Original research done by Maynard Murray: Sea Energy Agriculture.  Additional research published by Dr Charles Water: Fertility from the Ocean Deep.

What a Group!

Sorry to tell you this, but if you didn’t come, you missed a great talk at a spectacular farm!  Or maybe it’s the other way around: spectacular talk at a great farm. …

In the comfort of an air conditioned barn classroom at the Newlin’s Peaceful River Farm, ten farmers gathered to get an overview of the work ahead.   In one hour, Tony Kleese summarized the entire structure and reason for a solid crop budgeting system that will keep your farm “in the green”.   Tony’s course will be held at Breeze Farm in Orange County over three evenings.  The course is $75  for nine hours of training.  All evidence and testimony from today point to the incredible value this will add to your work over the years to come. Thank you Tony!   For more about Tony,  visit Earthwise Organics. 

The dedication and depth of thought present in this group of small farmers left me in Silence.  Quakers practice Silence, and the Newlins come from a long line of local Quakers. Peace is a core value of Quakerism; Lee shared when we arrived how she’d just been sitting on the porch this morning and was once again struck by the peacefulness of her farm, saying that the farm is well-named.

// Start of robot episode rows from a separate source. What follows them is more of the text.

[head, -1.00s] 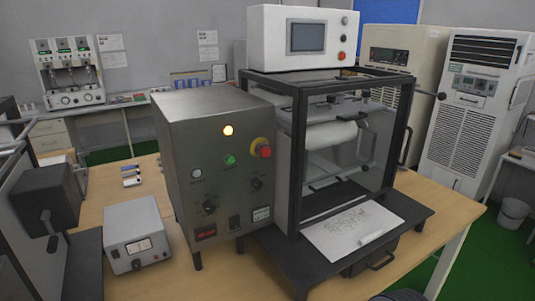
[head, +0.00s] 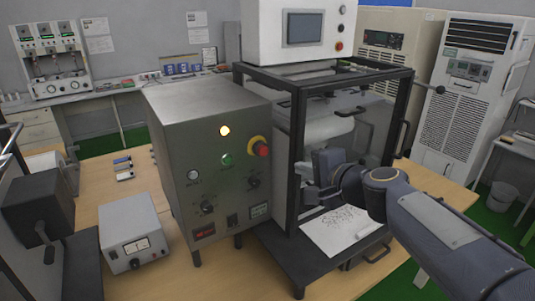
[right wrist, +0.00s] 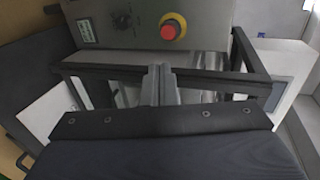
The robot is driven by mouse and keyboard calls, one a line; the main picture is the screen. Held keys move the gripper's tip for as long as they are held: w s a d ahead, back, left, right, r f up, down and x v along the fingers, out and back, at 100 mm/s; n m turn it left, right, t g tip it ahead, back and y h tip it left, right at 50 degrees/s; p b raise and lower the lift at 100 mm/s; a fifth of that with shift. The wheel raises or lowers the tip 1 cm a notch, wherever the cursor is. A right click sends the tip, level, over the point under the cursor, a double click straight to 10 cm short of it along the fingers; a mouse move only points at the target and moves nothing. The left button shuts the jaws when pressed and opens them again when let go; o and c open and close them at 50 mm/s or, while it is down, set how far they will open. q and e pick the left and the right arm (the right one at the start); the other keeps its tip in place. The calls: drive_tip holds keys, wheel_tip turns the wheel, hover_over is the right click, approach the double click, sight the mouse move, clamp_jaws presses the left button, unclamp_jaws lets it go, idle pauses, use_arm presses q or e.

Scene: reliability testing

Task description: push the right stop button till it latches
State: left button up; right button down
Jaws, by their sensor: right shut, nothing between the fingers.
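A red mushroom stop button (head: 263,149) with a yellow collar sits on the front of the grey control box (head: 205,175), near its upper right. It also shows at the top of the right wrist view (right wrist: 173,27). A smaller red button (head: 339,46) is on the white panel box above the frame. My right gripper (head: 307,195) is shut and empty, in front of the black-framed machine, right of and lower than the mushroom button. In the right wrist view its closed fingers (right wrist: 159,72) point toward the control box, apart from the button. My left gripper is out of view.
The black frame (head: 298,150) of the machine stands close beside my right gripper. A paper sheet (head: 340,232) lies on the black base below it. A lit yellow lamp (head: 224,131), a green button (head: 226,160) and knobs share the control panel. A small meter box (head: 133,237) stands left.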

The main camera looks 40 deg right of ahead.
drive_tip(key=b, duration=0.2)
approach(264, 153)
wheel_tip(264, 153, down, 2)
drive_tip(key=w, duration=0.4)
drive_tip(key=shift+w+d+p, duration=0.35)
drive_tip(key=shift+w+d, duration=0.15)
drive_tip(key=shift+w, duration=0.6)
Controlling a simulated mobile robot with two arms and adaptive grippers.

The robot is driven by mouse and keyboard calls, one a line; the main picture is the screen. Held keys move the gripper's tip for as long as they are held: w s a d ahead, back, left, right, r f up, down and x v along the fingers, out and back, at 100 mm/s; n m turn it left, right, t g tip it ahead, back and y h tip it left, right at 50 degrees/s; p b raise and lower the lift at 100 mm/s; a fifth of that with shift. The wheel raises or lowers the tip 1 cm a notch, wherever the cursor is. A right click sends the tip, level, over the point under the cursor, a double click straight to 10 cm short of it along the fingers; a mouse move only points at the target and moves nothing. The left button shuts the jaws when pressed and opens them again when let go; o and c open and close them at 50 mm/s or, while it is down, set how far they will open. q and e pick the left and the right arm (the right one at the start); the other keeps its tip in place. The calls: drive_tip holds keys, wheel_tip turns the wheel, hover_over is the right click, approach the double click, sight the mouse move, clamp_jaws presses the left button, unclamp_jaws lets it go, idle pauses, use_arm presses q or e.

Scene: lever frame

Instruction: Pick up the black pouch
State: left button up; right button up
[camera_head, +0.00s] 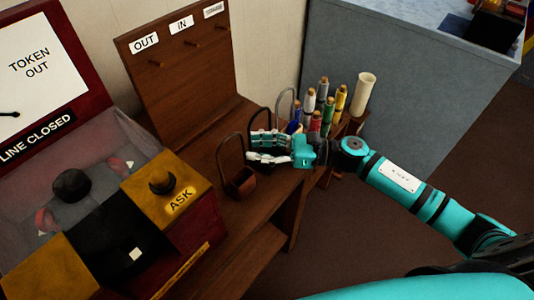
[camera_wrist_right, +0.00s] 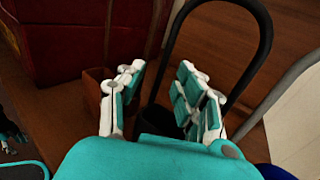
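The black pouch (camera_wrist_right: 157,118) stands on the brown wooden bench, with its tall black loop handle rising behind my fingers in the right wrist view. In the head view its dark handle (camera_head: 252,121) shows above my right gripper, and its body is mostly hidden by the fingers. My right gripper (camera_head: 268,147) reaches in from the right at the pouch. In the right wrist view its two fingers (camera_wrist_right: 160,98) are spread on either side of the black pouch's body. A gap shows beside the left finger; contact at the right finger is unclear. My left gripper is not in view.
A brown pouch (camera_head: 240,184) with a loop handle stands close beside the gripper. Several corked bottles (camera_head: 328,106) and a cream cylinder (camera_head: 364,94) stand behind. A pegboard (camera_head: 175,60) and a dark red console (camera_head: 198,218) lie left.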

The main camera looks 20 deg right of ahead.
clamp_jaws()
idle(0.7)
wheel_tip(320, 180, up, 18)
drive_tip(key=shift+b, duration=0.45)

When Larry shared that the river otters play in the Haw at the bottom of their farm, everyone smiled.  Such is the promise among us: to care for the land and leave it better for our having been part of the community of all beings sharing the space.  Add to that the minor miracle we heard when someone asked Larry if that fence was in any way deer proof:  “Oddly enough, the deer don’t tend to bother the garden.”  Now that’s a blessed farm!

They blessed us with their gift of time, space to gather, a beautiful setting to inspire, and delicious mint-lime-apple cider vinegar iced drinks.  Thank you Lee and Larry for such an enriching day.